Infrared Astronomical Satellite (IRAS)
A highly successful orbiting infrared telescope which operated from launch on the night of 25 January 1983 until the supply of coolant ran out on 23 November 1983. It was a collaborative mission between NASA, which designed and built the telescope, the Netherlands Aerospace Agency, which was responsible for the basic satellite, and the UK, which was responsible for the day-to-day tracking and data reception.
IRAS was a Ritchey-Chrétien telescope with mirrors made of beryllium rather than glass in order to withstand the low operating temperature. The diameter of the primary was 57 centimetres (22.5 inches). The telescope was cooled to 2 K by means of liquid helium. The detector consisted of an array of 62 elements, and filters were used for operation in wavebands centred on 12, 25, 60 and 100 micrometres. The different wavebands were used to distinguish between sources at different temperatures.

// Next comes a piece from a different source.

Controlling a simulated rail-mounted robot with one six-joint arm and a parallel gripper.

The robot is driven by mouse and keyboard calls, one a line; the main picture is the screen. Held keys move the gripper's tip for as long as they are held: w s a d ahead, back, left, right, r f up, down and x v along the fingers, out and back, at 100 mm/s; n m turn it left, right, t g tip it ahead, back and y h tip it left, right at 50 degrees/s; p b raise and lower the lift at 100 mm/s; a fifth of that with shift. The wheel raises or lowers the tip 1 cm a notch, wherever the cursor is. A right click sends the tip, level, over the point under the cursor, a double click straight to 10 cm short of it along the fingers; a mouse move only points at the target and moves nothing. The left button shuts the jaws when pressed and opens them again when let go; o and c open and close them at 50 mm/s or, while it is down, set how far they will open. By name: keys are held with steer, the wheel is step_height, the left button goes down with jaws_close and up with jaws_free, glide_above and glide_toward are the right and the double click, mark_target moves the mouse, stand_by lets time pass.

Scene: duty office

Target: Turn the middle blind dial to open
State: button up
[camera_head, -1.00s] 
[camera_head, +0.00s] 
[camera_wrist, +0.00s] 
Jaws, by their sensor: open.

The satellite orbit was oriented in the north-south direction and devised to rotate by about 1° per day so that it was always along the terminator with the telescope pointing away from the Sun.
During the ten-month mission, 96 per cent of the sky was scanned twice so that an overall map of the infrared sky could be plotted. In addition, there was a spectrometer and a mapping facility for individual sources. A quarter of a million individual sources were detected, including stars, galaxies, dense interstellar dust clouds and some unidentified objects. Five comets were discovered. The first and brightest, Comet IRAS-Araki-Alcock, discovered in May 1983, passed within five million kilometres (3 million miles) of the Earth - the closest approach of any comet for 200 years.